■ **Robot episode data**:
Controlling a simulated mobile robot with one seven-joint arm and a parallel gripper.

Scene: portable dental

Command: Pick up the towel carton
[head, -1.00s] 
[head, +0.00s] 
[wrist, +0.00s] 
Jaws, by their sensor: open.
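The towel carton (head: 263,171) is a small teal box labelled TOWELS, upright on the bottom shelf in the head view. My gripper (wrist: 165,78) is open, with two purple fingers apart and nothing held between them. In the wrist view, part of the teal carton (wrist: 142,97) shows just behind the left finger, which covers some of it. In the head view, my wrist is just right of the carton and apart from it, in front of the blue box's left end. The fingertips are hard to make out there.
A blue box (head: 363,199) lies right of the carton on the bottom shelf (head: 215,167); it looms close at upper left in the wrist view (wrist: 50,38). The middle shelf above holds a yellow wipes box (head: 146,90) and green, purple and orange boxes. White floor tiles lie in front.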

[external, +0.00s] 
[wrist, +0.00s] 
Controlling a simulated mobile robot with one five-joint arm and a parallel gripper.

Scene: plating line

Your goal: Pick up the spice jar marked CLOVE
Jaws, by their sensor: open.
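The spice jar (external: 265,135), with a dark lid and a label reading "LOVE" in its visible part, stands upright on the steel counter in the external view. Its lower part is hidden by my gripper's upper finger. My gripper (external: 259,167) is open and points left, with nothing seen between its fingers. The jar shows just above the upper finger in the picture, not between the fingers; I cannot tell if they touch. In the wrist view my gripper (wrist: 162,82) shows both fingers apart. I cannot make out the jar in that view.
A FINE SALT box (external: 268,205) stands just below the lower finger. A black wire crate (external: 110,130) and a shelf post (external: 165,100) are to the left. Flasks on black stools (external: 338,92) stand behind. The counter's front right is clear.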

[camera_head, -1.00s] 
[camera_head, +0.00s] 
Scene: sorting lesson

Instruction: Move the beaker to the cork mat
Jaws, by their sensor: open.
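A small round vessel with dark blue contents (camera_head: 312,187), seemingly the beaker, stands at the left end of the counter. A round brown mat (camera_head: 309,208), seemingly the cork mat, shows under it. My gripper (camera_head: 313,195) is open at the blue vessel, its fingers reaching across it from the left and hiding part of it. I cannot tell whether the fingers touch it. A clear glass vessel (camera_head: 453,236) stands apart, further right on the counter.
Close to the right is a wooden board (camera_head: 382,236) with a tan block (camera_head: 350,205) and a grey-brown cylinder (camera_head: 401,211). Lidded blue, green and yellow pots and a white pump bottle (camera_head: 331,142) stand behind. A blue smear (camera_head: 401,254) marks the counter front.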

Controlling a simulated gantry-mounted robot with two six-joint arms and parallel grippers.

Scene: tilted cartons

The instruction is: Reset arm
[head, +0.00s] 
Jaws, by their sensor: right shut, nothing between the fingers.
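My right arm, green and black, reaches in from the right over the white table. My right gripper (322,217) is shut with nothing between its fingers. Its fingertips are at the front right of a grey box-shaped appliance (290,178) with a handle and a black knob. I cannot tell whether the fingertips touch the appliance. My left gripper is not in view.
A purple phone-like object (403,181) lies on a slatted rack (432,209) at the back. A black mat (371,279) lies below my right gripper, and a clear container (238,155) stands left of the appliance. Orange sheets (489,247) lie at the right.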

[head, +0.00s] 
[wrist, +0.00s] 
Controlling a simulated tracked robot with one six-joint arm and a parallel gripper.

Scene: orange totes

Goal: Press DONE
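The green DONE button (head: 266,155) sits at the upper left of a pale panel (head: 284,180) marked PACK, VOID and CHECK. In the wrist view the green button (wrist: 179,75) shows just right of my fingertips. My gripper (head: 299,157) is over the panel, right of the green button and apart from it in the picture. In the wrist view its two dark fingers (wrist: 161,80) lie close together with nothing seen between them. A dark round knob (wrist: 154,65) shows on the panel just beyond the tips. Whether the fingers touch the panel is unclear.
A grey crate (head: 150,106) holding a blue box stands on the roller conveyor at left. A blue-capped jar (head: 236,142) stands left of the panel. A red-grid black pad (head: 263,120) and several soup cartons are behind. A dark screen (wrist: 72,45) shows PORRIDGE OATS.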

■ **GIVEN TASK**:
Look for the word "Scene" and return every line where it occurs.

■ **RESULT FOR THIS TASK**:
Scene: portable dental
Scene: plating line
Scene: sorting lesson
Scene: tilted cartons
Scene: orange totes

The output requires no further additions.